How is your prayer life going? Many of us feel this part of our faith lives could improve for a variety of reasons, but the Rev Stephen Shead says not all of these reasons are good.
“Sometimes we feel like we have to impress God,” says the senior minister of Fairfield with Bossley Park and author of Growing in Prayer. “Bad reasons are that I’m not good enough for God. But we know that the Christian life is about knowing God and growing to know him better. So often we think, ‘I want my prayer life to be better because it should be better’. We’re not making the most of this amazing privilege we have in enjoying our closeness to God.”
When we feel our prayer lives need improvement, how do we assess this? When we try to improve our prayer lives by aiming for certain quotas – praying for longer periods of time, or for a more detailed list of prayer points – we might be missing the point all together.
How our adoption affects our prayers
There are no hard and fast rules for assessing our prayer lives, according to Mr Shead. He proposes a shift in thinking from the “what” and “how” of prayer to the “who”. Reflecting on our adoption into the family of God means that Christian prayer is about approaching God as Father.
“How can I tell if I’m spending enough time with my parents? Or if I’m talking to my parents enough?” Mr Shead asks. “There’s no formula or answer. It depends on all kinds of things.”
He adds that there are two kinds of prayer, and both are important. “There’s sitting down [for] set time with God, and then there’s constant life. All through life, I live in the presence of my Father, and talk to him and ask for help with things.”
Analysing the length of our quiet times could lead us to put prayer in a framework that places unbiblical expectations on what it should look like. Instead, Mr Shead encourages us to consider the concept of depending on God and delighting in God as we approach prayer – a concept he personally finds refreshing.
“If prayer is about expressing dependence and delight [in] my relationship with God, then the question is: am I doing that? Am I living my life depending on God and delighting in God? That can come out through the day and in the dedicated time.

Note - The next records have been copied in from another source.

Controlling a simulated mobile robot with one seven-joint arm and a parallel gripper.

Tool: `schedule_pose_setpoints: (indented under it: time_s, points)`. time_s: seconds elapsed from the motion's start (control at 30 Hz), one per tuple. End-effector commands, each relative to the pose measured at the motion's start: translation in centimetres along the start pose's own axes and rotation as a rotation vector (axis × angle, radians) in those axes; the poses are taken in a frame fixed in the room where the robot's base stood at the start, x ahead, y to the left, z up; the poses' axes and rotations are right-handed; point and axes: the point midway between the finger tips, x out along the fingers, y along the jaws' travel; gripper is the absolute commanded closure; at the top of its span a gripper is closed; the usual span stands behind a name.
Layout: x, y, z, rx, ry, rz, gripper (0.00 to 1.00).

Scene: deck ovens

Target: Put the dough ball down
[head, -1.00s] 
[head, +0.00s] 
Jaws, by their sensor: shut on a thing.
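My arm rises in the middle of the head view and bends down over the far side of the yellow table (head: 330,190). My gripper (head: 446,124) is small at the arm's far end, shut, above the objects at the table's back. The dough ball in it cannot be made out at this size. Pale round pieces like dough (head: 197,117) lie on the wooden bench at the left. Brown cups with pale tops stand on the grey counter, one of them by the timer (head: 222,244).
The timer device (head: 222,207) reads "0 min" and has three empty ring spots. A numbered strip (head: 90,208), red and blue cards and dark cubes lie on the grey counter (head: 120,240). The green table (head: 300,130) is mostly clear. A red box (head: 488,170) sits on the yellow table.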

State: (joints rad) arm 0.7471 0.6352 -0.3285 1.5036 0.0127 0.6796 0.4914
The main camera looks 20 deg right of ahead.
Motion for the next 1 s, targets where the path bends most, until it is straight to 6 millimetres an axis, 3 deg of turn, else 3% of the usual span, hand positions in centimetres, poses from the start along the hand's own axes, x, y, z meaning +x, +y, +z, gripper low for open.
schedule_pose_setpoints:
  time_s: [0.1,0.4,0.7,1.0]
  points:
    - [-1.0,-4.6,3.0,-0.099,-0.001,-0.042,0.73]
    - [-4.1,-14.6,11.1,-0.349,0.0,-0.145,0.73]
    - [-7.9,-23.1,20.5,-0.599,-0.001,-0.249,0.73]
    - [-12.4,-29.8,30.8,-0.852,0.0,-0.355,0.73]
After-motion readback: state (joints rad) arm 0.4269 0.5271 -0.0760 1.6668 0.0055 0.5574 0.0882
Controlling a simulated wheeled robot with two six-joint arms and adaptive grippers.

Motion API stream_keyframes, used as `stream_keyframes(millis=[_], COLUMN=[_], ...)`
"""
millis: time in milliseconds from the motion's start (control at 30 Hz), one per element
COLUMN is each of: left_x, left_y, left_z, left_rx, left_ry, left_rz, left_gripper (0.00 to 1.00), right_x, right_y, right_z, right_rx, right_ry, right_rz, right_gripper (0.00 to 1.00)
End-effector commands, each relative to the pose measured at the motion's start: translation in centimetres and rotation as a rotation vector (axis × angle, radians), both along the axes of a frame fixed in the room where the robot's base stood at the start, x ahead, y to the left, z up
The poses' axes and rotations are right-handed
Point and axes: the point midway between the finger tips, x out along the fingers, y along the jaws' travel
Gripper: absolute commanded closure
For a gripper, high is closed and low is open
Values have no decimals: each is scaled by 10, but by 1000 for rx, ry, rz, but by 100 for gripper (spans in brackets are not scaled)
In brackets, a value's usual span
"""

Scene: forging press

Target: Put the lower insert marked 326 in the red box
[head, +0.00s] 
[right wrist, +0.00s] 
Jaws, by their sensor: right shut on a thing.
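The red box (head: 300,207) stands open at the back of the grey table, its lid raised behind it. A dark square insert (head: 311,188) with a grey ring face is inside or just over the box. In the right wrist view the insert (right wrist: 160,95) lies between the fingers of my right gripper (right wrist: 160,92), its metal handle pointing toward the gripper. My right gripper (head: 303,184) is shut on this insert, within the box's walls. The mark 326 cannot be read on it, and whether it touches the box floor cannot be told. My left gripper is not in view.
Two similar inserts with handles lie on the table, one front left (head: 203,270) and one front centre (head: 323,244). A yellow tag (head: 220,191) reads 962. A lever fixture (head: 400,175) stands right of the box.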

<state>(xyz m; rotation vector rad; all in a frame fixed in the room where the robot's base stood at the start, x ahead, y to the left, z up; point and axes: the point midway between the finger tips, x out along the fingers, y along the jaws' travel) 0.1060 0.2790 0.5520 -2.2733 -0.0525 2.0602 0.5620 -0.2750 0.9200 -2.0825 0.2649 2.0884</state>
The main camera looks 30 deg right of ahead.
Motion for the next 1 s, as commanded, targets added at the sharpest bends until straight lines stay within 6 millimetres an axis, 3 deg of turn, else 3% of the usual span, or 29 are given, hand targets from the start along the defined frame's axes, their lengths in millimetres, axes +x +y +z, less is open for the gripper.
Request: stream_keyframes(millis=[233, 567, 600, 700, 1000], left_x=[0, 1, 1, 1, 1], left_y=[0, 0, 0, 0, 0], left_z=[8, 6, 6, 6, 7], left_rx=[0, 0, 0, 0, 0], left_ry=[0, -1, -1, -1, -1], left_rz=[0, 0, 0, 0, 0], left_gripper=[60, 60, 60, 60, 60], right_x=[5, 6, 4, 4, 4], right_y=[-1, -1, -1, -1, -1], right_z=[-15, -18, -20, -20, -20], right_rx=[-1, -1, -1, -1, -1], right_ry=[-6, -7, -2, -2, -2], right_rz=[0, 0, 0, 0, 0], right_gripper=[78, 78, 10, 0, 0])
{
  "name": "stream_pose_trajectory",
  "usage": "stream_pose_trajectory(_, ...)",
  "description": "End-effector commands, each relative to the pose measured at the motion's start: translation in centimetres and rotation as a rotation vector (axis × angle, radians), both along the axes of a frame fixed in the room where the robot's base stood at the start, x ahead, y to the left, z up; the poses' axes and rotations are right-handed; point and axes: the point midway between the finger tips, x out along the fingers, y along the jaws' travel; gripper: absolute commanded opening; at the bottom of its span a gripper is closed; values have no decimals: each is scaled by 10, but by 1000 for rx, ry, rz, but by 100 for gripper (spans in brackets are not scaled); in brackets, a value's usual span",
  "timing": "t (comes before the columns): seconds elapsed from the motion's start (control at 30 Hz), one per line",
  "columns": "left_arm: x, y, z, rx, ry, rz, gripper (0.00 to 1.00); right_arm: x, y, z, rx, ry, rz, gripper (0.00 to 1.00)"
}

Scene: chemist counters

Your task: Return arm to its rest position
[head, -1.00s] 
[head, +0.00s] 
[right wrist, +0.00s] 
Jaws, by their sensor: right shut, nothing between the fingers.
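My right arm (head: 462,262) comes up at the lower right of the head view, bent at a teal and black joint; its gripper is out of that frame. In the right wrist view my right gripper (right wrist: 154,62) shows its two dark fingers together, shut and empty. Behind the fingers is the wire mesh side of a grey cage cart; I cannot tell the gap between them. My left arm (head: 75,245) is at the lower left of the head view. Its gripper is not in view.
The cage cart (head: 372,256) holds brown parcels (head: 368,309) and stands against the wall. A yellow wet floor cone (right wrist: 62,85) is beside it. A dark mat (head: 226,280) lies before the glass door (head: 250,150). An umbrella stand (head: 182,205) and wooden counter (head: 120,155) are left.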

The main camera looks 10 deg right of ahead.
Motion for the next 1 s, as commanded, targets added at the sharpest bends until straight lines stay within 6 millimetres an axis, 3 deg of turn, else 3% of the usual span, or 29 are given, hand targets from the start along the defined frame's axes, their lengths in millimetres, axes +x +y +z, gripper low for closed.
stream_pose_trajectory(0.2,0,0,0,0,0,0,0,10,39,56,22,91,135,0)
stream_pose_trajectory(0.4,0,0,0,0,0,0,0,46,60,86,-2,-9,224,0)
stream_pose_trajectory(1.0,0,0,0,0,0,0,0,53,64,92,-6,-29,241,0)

I want to think about how my relationship with God – depending on him and delighting in him – is going.”
“I think the way to grow in prayer most of all is to keep understanding the gospel and knowing God more deeply.”
Habits are still helpful
Rethinking our prayer lives doesn’t mean there is no place for pursuing habits that help us regularly depend on and delight in the Lord. Remembering what prayer is helps us to develop a yearning to spend more time in it.
“Prayer is the most direct way in which we experience the relationship with God that we have through Jesus by the Spirit,” Mr Shead says. “Prayer is the most intimate and direct way we enjoy and experience and live out that relationship. Growing to understand the gospel and implications of the gospel will give you, by God’s help, that inner motivation to live prayerfully.”
There’s a place for setting time aside, but it’s not simply a matter of setting your alarm earlier to wake up and pray.
“I think the way to grow in prayer most of all is to keep understanding the gospel and knowing God more deeply,” he says. “The more you’re blown away by God’s love for you, by the amazing privilege of being his child in Christ, and this amazing privilege of having direct access to the throne of the Almighty… the more deeply you understand that, the more the spirit will produce in you this yearning and longing and desire to enjoy the intimacy of the heavenly Father.
“That’s more important than how-tos. Tips are good – we are human, we need to give ourselves to systems and routines – but actually the way to grow in prayer is to grow in your love for God as you understand the gospel more deeply.”